Taken as a whole, it is a very fascinating book, although it contains many errors. Both can be explained from the fact that it has Cleitarchus as its source: the author of this secondary source had, as we will see below, written a fine history that focused on Alexander's presumed psychological development - from a brilliant young conqueror to a paranoid despot. This psychological dimension makes Curtius' History of Alexander good reading and the Roman readers must have seen through it: of course, the real subject was not Alexander, but their tyrannical emperor Caligula. Curtius also copies Cleitarchus' mistakes, although he is not an uncritical imitator: he has read other sources (Ptolemy, Aristobulus) and sometimes corrects his model. Curtius may not have been a great historian, but he certainly tried to be critical, and - as we shall see below - he offers many interesting stories that we do not find in our best source, Arrian, to which he is a valuable addition.

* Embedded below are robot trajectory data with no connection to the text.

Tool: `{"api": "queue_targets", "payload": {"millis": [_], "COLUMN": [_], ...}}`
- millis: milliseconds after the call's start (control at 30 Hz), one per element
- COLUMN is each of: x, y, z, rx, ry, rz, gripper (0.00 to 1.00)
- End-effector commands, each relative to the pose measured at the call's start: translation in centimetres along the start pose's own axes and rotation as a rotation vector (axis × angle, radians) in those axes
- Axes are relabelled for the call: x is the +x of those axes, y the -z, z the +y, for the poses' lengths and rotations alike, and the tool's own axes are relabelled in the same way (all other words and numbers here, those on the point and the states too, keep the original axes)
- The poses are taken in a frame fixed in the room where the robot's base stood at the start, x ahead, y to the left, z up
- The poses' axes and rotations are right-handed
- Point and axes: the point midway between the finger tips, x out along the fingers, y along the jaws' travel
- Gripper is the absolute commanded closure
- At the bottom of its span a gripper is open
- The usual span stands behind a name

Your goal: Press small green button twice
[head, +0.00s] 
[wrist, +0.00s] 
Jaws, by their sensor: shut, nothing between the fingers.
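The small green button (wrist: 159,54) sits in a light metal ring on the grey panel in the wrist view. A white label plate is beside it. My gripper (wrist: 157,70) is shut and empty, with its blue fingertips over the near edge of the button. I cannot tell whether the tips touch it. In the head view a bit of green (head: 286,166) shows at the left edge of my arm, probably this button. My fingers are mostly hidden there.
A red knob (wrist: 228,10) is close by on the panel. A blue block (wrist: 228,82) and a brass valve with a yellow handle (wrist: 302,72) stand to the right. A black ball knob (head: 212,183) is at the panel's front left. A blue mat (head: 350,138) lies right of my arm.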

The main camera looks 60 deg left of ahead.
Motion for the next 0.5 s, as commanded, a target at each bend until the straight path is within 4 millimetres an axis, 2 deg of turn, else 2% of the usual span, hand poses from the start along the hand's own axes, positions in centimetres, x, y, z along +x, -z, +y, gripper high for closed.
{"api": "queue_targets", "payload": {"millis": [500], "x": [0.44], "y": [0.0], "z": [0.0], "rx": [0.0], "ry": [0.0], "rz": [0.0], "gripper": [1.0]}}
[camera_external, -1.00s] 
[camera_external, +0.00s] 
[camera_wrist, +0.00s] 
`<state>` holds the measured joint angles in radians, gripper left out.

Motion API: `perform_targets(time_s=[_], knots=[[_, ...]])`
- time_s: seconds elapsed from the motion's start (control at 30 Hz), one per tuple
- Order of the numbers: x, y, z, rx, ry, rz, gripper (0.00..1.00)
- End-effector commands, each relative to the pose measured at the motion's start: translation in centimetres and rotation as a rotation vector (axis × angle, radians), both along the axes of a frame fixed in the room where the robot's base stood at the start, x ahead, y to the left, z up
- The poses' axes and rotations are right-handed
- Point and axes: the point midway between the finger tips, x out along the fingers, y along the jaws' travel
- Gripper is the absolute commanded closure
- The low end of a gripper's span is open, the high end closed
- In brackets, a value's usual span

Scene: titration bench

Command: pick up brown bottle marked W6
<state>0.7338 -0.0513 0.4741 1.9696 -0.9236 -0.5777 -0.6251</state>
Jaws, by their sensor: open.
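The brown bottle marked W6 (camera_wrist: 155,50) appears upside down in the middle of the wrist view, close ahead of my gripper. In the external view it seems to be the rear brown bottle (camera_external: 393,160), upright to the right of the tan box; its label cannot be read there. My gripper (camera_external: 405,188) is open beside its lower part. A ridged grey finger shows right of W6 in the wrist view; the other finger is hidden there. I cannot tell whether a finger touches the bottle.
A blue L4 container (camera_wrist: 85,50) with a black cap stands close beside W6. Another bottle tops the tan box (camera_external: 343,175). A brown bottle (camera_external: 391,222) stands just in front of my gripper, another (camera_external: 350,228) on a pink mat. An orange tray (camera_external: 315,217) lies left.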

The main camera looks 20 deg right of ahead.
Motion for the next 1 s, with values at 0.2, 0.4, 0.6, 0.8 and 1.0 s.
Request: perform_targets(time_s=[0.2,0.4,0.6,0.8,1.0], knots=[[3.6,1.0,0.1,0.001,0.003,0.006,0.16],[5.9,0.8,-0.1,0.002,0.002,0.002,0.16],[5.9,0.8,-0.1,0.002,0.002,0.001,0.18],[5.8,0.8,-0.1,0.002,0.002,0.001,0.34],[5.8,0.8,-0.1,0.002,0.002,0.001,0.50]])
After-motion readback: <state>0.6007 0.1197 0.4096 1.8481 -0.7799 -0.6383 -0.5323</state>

The "vulgate": Cleitarchus
Q. Curtius Rufus and Diodorus of Sicily are tertiary sources, who based themselves on a secondary source, the History of Alexander by Cleitarchus. According to one source (Pliny the Elder, Natural History 3.57-58), this author was in Babylon when Alexander received an embassy from Rome; it may be true, but it is a bit strange that Curtius does not mention the presence of Roman envoys, although he and his audience must have liked this detail from Cleitarchus' history. On the other hand, Curtius Rufus' texts contains lacunas. There are no other indications that Cleitarchus met Alexander.
What is certain, however, is that Cleitarchus lived in Alexandria and was the son of a historian named Dinon of Colophon, who was the author of a Persian history (now lost). Cleitarchus may have started his research after Ptolemy, one of Alexander's generals and the future king of Egypt, had ordered Alexander's dead body to be brought to Egypt; the History of Alexander was finished between 310 and 301. (Probably in the first part of this period, because there is one clue that Ptolemy's account of Alexander's wars, which appeared after the History of Alexander, was published before 301.)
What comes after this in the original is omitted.